Math, statistics and computer modeling, it seems, also fell short in calibrating the lending risk on individual mortgage loans. In recent years, the securitization of the mortgage market, with loans sold off and mixed into large pools of mortgage securities, has prompted lenders to move increasingly to automated underwriting systems, relying mainly on computerized credit-scoring models instead of human judgment.

So lenders had scant incentive to spend much time scrutinizing the creditworthiness of individual borrowers. “If the incentives and the systems change, the hard data can mean less than it did or something else than it did,” said Raghuram G. Rajan, a professor at the University of Chicago. “The danger is that the modeling becomes too mechanical.”

Mr. Rajan, a former chief economist at the International Monetary Fund, points to a new paper co-authored by a University of Chicago colleague, Amit Seru, “The Failure of Models That Predict Failure,” which looked at securitized subprime loans issued from 1997-2006. Their research concluded that the quantitative methods underestimated defaults for subprime borrowers in what the paper called “a systematic failure of default models.”

Common sense among senior management would have helped, says analyst

A recent paper by four Federal Reserve economists, “Making Sense of the Subprime Crisis,” found another cause. They surveyed the published research reports by Wall Street analysts and economists, and asked why the Wall Street experts failed to foresee the surge in subprime foreclosures in 2007 and 2008. The Fed economists concluded that the risk models used by Wall Street analysts correctly predicted that a drop in real estate prices of 10 or 20 percent would imperil the market for subprime mortgage-backed securities. But the analysts themselves assigned a very low probability to that happening.

The miss by Wall Street analysts shows how models can be precise out to several decimal places, and yet be totally off base. The analysts, according to the Fed paper, doggedly clung to the optimists’ mantra that nominal housing prices in the United States had not declined in decades — even though house prices did fall nationally, adjusted for inflation, in the 1970s, and there are many sizable regional declines over the years.

Besides, the formation of a housing bubble was well under way. Until 2003, prices moved in line with employment, incomes and migration patterns, but then they departed from the economic fundamentals.

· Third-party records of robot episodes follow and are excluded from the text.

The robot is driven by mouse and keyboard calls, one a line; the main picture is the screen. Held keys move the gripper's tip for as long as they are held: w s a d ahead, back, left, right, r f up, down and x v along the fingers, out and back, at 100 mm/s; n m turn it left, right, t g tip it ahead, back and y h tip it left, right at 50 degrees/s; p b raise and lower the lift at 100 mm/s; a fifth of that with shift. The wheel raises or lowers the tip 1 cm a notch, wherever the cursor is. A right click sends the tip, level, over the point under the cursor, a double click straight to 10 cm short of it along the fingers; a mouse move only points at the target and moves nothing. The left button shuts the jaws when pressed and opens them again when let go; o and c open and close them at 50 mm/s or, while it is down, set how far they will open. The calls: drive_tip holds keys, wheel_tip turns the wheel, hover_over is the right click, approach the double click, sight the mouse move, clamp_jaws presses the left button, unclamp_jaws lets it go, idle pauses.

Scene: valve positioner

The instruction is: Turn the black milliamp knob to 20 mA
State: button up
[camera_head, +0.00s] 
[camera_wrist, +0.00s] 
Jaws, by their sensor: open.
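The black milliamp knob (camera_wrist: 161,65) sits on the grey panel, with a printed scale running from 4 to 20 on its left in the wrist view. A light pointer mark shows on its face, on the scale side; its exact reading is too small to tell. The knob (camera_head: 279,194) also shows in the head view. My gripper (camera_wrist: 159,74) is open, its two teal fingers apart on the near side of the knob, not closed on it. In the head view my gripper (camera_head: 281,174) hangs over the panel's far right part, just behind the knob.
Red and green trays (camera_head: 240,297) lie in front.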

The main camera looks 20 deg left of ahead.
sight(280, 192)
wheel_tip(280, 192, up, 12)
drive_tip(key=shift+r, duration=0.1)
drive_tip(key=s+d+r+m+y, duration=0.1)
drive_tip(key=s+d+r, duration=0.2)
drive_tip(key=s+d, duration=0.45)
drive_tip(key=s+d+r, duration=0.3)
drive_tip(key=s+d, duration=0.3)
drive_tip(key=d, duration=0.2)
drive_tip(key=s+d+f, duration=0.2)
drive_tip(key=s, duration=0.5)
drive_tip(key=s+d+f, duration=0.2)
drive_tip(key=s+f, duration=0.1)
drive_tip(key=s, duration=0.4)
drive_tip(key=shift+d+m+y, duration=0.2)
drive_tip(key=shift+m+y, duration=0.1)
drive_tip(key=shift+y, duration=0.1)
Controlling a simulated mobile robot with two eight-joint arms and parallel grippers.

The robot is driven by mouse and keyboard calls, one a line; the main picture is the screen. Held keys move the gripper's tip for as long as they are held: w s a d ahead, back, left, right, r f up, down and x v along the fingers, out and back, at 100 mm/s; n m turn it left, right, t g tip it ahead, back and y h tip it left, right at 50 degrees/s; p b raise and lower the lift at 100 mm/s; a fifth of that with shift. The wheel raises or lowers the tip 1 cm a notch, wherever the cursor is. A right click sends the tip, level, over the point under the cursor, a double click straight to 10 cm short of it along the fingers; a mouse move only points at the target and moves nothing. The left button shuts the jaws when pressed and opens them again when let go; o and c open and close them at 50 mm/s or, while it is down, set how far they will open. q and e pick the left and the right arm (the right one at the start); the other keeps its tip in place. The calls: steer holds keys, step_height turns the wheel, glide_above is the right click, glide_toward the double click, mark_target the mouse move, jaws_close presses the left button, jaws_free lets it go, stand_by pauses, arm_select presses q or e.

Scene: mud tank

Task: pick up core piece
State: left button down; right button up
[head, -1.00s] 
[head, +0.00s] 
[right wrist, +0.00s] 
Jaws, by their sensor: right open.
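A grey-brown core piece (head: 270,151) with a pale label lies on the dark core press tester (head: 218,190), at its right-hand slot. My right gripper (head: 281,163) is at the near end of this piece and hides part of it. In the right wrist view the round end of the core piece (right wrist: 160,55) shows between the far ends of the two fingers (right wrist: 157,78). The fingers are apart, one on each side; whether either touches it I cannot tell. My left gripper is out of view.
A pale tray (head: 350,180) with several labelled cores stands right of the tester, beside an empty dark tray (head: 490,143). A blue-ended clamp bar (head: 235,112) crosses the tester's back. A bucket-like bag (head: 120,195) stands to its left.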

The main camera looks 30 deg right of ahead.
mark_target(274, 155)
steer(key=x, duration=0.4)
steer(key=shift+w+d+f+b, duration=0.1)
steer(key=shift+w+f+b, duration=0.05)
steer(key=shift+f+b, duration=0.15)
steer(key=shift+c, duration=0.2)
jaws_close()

The Wall Street models, said Paul S. Willen, an economist at the Federal Reserve in Boston, included a lot of wishful thinking about house prices. But, he added, it is also true that asset price trends are difficult to predict. “The price of an asset, like a house or a stock, reflects not only your beliefs about the future, but you’re also betting on other people’s beliefs,” he observed. “It’s these hierarchies of beliefs — these behavioral factors — that are so hard to model.”

Indeed, the behavioral uncertainty added to the escalating complexity of financial markets help explain the failure in risk management. The quantitative models typically have their origins in academia and often the physical sciences. In academia, the focus is on problems that can be solved, proved and published — not messy, intractable challenges. In science, the models derive from particle flows in a liquid or a gas, which conform to the neat, crisp laws of physics.

Not so in financial modeling. Emanuel Derman is a physicist who became a managing director at Goldman Sachs, a quant whose name is on a few financial models and author of “My Life as a Quant — Reflections on Physics and Finance” (Wiley, 2004). In a paper that will be published next year in a professional journal, Mr. Derman writes, “To confuse the model with the world is to embrace a future disaster driven by the belief that humans obey mathematical rules.”

Yet blaming the models for their shortcomings, he said in an interview, seems misguided. “The models were more a tool of enthusiasm than a cause of the crisis,” said Mr. Derman, who is a professor at Columbia University.

In boom times, new markets tend to outpace the human and technical systems to support them, said Richard R. Lindsey, president of the Callcott Group, a quantitative consulting group. Those support systems, he said, include pricing and risk models, back-office clearing and management’s understanding of the financial instruments. That is what happened in the mortgage-backed securities and credit derivatives markets.

Better modeling, more wisely applied, would have helped, Mr. Lindsey said, but so would have common sense in senior management. The mortgage securities markets, he noted, grew rapidly and generated high profits for a decade. “If you are making a high return, I guarantee you there is a high risk there, even if you can’t see it,” said Mr. Lindsey, a former chief economist of the Securities and Exchange Commission.

Among quants, some recognized the gathering storm. Mr. Lo, the director of M.I.T. Laboratory for Financial Engineering, co-wrote a paper that he presented in October 2004 at a National Bureau of Economic Research conference. The research paper warned of the rising systemic risk to financial markets and particularly focused on the potential liquidity, leverage and counterparty risk from hedge funds.

Over the next two years, Mr. Lo also made presentations to Federal Reserve officials in New York and Washington, and before the European Central Bank in Brussels. Among economists and academics, he said, the research was well received. “On the industry side, it was dismissed,” he recalled.

The dismissive response, Mr. Lo said, was not really surprising because Wall Street was going to chase profits in the good times. The path to sensible restraint, he said, will include not only better risk models, but also more regulation. Like others, Mr. Lo recommends higher capital requirements for banks and the use of exchanges or clearinghouses for the trade of exotic securities, so that prices and risks are more visible. Any hedge fund with more than $1 billion in assets, he added, should be compelled to report its holdings to regulators.

Financial regulation, Mr. Lo said, should be seen as similar to fire safety rules in building codes. The chances of any building burning down are slight, but ceiling sprinklers, fire extinguishers and fire escapes are mandated by law.

“We’ve learned the hard way that the consequences can be catastrophic, even if statistically improbable,” he said.